# WHAT YOU SHOULD DO:
Retype each line of the listing below, from the first through the one holding "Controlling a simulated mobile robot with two", with no other lines.

# STORED RECORDS:
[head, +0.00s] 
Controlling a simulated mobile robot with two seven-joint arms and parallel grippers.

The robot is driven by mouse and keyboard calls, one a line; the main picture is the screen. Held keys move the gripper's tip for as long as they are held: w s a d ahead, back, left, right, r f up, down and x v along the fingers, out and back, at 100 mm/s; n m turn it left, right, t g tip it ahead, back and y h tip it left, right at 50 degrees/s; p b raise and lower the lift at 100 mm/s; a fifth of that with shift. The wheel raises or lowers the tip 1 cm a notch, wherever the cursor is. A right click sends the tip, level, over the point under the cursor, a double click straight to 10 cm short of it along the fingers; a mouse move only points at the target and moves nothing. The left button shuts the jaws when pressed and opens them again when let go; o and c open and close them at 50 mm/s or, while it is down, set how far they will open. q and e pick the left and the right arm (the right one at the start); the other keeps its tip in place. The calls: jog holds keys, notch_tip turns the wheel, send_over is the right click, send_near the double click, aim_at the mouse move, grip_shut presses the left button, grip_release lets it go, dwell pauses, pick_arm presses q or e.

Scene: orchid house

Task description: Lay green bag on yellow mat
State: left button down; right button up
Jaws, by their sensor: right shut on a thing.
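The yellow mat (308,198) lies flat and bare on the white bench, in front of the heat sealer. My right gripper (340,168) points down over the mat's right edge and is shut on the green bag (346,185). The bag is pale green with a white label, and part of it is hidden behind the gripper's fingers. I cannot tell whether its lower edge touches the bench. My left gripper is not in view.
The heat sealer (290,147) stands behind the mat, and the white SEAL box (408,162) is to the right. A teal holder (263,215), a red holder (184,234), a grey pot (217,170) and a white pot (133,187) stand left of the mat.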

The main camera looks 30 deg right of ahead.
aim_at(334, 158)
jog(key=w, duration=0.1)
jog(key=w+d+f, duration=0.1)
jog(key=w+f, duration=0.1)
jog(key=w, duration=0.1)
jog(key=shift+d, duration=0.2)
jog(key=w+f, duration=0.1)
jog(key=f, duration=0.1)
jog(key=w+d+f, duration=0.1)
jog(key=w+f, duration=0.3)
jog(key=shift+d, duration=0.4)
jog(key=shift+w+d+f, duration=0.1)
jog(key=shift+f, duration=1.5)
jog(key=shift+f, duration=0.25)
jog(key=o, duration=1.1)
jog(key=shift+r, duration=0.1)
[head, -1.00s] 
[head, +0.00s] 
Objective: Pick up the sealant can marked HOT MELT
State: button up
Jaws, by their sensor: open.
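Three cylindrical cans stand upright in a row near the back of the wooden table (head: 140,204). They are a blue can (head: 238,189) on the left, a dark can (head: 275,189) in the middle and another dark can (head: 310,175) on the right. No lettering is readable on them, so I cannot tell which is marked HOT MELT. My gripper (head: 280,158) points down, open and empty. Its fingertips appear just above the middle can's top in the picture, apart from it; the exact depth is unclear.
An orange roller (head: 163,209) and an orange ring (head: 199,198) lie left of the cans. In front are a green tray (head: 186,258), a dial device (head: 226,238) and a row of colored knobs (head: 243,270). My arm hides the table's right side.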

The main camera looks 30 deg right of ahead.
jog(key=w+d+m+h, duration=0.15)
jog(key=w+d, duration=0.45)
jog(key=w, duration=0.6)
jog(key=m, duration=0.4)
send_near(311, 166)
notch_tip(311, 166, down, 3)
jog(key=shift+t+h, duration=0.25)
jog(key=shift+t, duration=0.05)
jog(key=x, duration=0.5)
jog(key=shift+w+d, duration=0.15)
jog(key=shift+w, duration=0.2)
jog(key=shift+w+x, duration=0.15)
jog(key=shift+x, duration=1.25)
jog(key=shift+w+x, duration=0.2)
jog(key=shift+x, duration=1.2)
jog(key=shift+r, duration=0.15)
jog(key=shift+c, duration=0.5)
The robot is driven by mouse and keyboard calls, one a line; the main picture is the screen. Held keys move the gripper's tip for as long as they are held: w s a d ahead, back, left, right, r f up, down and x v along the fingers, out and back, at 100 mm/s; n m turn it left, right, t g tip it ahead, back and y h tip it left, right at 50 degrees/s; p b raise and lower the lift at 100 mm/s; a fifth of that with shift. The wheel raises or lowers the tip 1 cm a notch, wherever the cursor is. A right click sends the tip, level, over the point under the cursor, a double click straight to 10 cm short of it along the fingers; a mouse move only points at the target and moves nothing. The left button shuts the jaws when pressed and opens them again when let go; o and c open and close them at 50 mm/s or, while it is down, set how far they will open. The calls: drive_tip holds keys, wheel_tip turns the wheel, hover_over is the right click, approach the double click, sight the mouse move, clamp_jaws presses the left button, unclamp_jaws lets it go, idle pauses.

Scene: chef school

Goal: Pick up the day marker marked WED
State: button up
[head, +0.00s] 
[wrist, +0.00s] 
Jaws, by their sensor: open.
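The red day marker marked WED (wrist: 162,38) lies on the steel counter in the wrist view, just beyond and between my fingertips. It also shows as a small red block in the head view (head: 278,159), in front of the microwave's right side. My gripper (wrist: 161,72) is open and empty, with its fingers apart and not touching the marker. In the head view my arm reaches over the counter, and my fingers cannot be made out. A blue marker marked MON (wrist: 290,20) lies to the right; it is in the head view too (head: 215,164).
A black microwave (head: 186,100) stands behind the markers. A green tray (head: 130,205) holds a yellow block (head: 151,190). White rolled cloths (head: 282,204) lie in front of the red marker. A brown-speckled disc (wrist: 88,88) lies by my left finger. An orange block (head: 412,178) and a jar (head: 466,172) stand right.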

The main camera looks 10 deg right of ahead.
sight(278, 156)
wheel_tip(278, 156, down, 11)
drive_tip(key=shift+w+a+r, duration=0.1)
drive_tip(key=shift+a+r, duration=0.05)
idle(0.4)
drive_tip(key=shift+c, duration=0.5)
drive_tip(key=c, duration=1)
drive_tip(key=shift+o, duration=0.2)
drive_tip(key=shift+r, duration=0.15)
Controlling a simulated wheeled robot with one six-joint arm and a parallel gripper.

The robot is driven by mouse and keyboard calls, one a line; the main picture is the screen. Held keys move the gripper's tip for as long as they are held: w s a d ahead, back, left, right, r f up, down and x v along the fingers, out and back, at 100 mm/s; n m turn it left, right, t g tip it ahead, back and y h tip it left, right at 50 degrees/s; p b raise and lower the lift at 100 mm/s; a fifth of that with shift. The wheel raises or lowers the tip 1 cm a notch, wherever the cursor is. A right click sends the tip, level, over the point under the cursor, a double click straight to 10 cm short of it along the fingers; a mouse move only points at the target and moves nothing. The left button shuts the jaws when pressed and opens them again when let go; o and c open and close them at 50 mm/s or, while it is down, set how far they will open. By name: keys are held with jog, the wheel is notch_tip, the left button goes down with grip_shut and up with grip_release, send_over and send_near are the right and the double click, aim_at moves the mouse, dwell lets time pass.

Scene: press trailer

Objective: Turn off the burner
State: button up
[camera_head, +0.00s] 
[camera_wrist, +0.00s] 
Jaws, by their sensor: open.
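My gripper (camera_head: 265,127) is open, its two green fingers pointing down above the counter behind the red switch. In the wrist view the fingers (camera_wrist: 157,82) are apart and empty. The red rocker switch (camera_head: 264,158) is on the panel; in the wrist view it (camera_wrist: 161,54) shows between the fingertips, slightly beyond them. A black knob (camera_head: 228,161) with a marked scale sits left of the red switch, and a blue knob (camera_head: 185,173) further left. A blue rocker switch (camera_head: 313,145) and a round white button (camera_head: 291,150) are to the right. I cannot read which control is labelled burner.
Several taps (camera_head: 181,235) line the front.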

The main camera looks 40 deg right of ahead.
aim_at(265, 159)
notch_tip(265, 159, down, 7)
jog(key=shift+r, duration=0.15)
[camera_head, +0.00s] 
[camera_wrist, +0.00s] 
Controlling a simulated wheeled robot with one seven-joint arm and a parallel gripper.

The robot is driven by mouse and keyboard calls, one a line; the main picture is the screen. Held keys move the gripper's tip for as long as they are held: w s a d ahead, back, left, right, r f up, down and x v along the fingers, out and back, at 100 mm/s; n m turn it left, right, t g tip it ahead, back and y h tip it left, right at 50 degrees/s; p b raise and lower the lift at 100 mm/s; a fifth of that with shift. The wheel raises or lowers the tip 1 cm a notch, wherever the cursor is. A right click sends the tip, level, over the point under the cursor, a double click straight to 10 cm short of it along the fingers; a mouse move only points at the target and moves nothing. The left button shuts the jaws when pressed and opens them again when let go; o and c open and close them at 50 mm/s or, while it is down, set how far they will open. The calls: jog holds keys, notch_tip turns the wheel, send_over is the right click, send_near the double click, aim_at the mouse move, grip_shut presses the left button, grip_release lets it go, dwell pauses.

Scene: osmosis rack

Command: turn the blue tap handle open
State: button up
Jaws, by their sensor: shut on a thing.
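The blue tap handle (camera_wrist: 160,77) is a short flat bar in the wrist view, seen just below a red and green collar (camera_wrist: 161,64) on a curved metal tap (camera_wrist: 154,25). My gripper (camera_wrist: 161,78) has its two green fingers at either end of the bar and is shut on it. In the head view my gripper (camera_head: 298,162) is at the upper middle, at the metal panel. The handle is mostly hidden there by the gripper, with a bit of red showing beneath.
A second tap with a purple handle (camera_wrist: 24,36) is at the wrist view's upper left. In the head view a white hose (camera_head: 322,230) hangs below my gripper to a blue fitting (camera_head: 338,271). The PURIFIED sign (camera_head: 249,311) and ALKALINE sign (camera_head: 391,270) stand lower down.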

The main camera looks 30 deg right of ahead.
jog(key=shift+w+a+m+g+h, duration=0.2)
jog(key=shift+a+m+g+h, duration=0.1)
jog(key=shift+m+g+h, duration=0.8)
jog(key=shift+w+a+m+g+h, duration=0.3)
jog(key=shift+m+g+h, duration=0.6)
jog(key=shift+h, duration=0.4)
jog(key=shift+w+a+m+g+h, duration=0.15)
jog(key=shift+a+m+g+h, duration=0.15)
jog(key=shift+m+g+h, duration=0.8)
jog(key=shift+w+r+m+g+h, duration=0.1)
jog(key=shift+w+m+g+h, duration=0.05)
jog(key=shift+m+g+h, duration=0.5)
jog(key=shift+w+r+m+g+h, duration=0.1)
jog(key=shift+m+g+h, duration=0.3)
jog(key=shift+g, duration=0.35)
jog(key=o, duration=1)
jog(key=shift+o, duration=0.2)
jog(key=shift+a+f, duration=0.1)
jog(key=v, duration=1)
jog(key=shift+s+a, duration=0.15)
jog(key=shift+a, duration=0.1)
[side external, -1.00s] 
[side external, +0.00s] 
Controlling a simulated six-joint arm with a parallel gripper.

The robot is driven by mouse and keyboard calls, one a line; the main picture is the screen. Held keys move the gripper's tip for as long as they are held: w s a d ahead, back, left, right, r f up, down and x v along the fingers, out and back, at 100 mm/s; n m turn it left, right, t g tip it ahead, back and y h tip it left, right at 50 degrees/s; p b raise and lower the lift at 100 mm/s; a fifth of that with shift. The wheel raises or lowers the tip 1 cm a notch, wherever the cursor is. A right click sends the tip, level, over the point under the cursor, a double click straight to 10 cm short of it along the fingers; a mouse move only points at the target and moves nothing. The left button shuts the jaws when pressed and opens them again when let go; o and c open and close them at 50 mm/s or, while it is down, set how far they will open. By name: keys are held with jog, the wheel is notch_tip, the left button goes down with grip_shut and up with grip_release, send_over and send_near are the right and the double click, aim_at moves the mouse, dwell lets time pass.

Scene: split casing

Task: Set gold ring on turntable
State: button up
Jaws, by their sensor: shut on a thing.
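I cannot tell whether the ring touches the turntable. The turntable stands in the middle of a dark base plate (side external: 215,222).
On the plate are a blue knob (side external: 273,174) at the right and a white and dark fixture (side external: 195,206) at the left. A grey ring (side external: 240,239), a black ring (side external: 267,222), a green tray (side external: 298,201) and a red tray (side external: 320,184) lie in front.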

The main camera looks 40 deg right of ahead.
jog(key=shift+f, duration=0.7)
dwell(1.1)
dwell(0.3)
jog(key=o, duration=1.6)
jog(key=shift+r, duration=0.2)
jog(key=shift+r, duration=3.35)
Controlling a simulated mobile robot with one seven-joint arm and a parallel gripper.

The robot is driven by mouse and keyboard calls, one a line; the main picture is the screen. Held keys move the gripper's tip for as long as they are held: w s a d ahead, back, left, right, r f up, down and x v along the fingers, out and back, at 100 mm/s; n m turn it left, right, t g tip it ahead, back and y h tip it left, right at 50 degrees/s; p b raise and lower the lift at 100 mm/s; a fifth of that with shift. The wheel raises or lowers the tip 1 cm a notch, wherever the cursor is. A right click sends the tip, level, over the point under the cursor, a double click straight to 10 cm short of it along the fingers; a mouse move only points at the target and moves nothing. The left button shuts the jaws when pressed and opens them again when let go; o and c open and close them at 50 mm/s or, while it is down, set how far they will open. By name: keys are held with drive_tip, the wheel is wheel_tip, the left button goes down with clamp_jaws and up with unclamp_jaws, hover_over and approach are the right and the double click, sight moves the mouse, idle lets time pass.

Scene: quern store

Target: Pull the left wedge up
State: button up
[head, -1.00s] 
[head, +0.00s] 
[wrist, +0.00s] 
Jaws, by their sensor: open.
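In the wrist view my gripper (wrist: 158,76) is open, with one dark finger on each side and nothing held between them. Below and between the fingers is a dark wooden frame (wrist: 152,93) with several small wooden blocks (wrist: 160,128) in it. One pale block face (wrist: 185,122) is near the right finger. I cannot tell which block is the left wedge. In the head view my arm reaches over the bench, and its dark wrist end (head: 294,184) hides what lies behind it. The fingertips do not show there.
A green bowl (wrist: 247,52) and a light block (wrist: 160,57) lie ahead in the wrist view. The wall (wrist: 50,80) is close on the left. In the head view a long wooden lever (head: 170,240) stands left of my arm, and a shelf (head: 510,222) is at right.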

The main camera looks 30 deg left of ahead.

# TASK OUTPUT:
[head, +0.00s] 
Controlling a simulated mobile robot with two seven-joint arms and parallel grippers.

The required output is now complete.